WHAT IS BEING ASKED.
Repeat the span of the entries below that starts at the line with "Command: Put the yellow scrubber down" and ends at the line with "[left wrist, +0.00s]", nothing more. Skip the pictures.

PROVIDED RECORDS.
+===+
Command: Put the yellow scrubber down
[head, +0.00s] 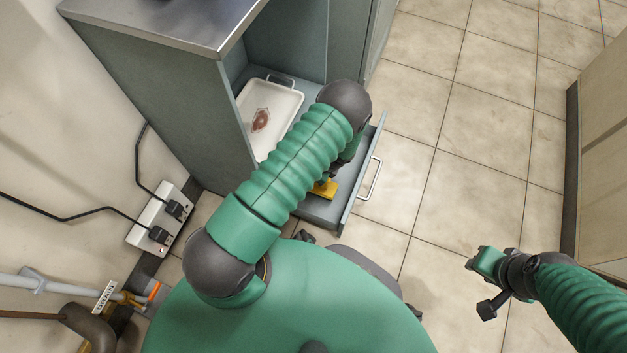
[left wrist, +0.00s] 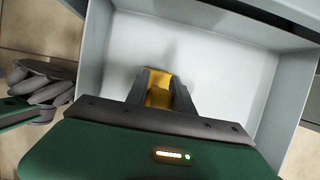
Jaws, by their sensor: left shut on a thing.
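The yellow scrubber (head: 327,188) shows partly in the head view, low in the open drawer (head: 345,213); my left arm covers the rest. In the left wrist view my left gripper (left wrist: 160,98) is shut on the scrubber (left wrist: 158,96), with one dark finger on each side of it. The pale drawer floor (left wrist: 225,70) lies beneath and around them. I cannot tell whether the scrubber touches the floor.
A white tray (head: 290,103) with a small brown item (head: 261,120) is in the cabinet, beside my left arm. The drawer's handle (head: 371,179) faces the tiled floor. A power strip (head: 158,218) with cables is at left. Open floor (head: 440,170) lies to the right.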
+===+
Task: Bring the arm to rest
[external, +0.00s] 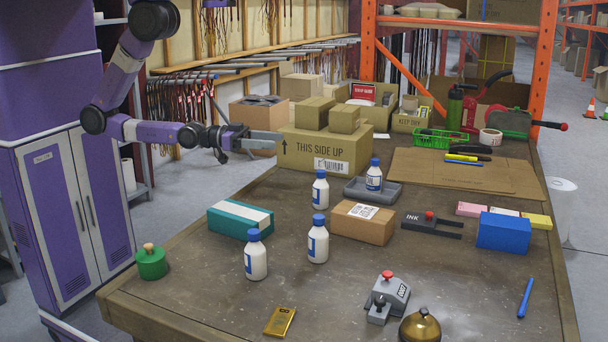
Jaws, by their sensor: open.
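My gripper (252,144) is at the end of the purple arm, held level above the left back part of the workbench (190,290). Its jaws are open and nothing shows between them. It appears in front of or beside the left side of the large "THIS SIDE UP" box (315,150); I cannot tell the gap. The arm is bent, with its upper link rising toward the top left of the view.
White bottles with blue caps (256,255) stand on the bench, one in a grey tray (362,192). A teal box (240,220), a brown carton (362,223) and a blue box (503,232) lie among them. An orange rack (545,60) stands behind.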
+===+
WRITTEN ANSWER.
Command: Put the yellow scrubber down
[head, +0.00s] 
[left wrist, +0.00s] 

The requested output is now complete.